Instead it has grown to 450,000, and with SDS makes it possible for the city to get bigger.

That made most of the people at the ceremony happy. Suthers and others praised the regional benefits of SDS, urging cooperation in areas such as economic development and transportation.

“Water has been our community’s greatest challenge and its greatest resource,” said Jerry Forte, CEO of Colorado Springs Utilities. “Nothing happens without water.”

Forte detailed the history of the $825 million water pipeline from Pueblo Dam to Colorado Springs, explaining that planning dates back to 1996, when the idea crystallized in the Colorado Springs Water Plan. It was one of four alternatives in the document, but the only one that made it to the finish line.

It was a tortured run, however, filled with disputes in Lake, Chaffee, Fremont, Pueblo and Crowley counties. Forte nodded at the entanglements only briefly.

“There were lots of opportunity to build character and relationships,” he deadpanned as the crowd started chuckling.

Instead, he concentrated on the accomplishments that led to SDS, recognizing former officials such as Lionel Rivera, who was mayor of Colorado Springs when a deal was made in 2004 on Arkansas River flows through Pueblo. Seated next to Rivera was Randy Thurston, who pushed his fellow members on Pueblo City Council to approve the agreement. He enumerated the benefits of SDS to Colorado Springs’ partners Fountain, Security and Pueblo West.

Forte also lamented that SDS required 470 permits, which was a good set-up line for Sen. Cory Gardner, R-Colo., who joked: “How many of you thought SDS stood for Still Doing Studies.”

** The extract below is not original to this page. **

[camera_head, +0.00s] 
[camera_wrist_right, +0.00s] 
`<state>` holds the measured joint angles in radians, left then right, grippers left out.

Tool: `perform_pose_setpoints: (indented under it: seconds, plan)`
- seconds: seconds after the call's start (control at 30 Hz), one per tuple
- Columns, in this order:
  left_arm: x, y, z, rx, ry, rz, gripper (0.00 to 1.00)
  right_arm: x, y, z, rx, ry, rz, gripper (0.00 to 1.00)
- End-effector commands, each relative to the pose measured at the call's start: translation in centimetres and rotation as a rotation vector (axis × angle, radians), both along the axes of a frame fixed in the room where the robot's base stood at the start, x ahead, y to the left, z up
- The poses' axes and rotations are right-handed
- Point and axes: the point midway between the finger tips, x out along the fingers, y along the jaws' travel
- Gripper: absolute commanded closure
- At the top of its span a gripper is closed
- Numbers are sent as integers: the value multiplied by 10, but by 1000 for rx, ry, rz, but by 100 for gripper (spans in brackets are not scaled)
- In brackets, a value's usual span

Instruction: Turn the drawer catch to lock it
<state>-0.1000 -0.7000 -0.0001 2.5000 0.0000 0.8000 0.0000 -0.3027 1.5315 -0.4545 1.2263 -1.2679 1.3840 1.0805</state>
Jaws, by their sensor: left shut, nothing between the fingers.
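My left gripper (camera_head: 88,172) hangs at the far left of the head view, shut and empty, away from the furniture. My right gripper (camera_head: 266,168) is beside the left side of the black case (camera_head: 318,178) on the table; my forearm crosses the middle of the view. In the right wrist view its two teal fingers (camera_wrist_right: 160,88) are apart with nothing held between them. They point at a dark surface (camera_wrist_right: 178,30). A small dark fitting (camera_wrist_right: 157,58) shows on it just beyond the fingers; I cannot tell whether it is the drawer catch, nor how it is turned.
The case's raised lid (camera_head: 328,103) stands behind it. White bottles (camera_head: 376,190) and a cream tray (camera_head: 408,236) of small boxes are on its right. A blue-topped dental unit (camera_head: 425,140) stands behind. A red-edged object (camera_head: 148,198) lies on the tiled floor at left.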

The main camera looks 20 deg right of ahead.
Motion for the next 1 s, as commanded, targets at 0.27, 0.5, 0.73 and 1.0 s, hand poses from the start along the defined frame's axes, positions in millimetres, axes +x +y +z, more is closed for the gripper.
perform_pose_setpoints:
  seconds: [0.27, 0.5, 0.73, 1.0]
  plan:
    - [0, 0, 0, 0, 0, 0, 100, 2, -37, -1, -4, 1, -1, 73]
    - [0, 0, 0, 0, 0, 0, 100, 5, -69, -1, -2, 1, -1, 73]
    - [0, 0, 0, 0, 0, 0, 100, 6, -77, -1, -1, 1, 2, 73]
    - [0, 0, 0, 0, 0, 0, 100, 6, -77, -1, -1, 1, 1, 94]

On a serious note, Gardner praised the collaboration it took to build SDS, saying more projects like it are needed, citing their importance in Colorado’s Water Plan.

“If we do not invest in water projects, Colorado will see a shortfall of 500,000 acre-feet per year,” Gardner said. “That’s five times the supply of Colorado Springs.”

While the event maintained a festive spirit, some from Pueblo County who attended were more low-key in their assessment of SDS.

“Technologically, it’s an amazing accomplishment,” said Bill Alt, whose property on Fountain Creek is being destroyed because of increased flows from the north. “I’m not sure all the cooperation they were talking about is there. I’d have to say the stormwater agreement probably benefit everyone.”

Jane Rhodes, who also owns land on Fountain Creek, said there are still challenges ahead in dealing with Fountain Creek flooding.

“The first of the $50 million payments will come, and one of those projects is on my land,” Rhodes said. “I’m glad SDS is done so the projects can get started.”

From 9News.com (Maya Rodriquez):

Fifty million gallons: it’s the amount of water that will be flowing through a new water system every day.

It’s called the Southern Delivery System, or SDS. It is the largest water system built in the western U.S. so far in the 21st century.

The planning for it began 20 years ago. After nearly a billion dollars and more than 470 permits later, it’s now a reality in Colorado Springs.

“In the whole western United States, water is probably the most precious commodity that we have and all of us need to do what we can to steward water,” Colorado Springs Utilities CEO Jerry Forte said.

That is where the system comes in – it is designed to treat water efficiently, as more and more people move to southern Colorado.

“This is all the piping that goes put to the finished water tank to be delivered to the customer,” said Operations Superintendent Chad Sell. “One of the most state of the art facilities in Colorado.”

The system serves more than a half million people in Colorado Springs, parts of Pueblo and the communities of Fountain and Security. Within 50 years, though, 900,000 people are expected to get their water from SDS.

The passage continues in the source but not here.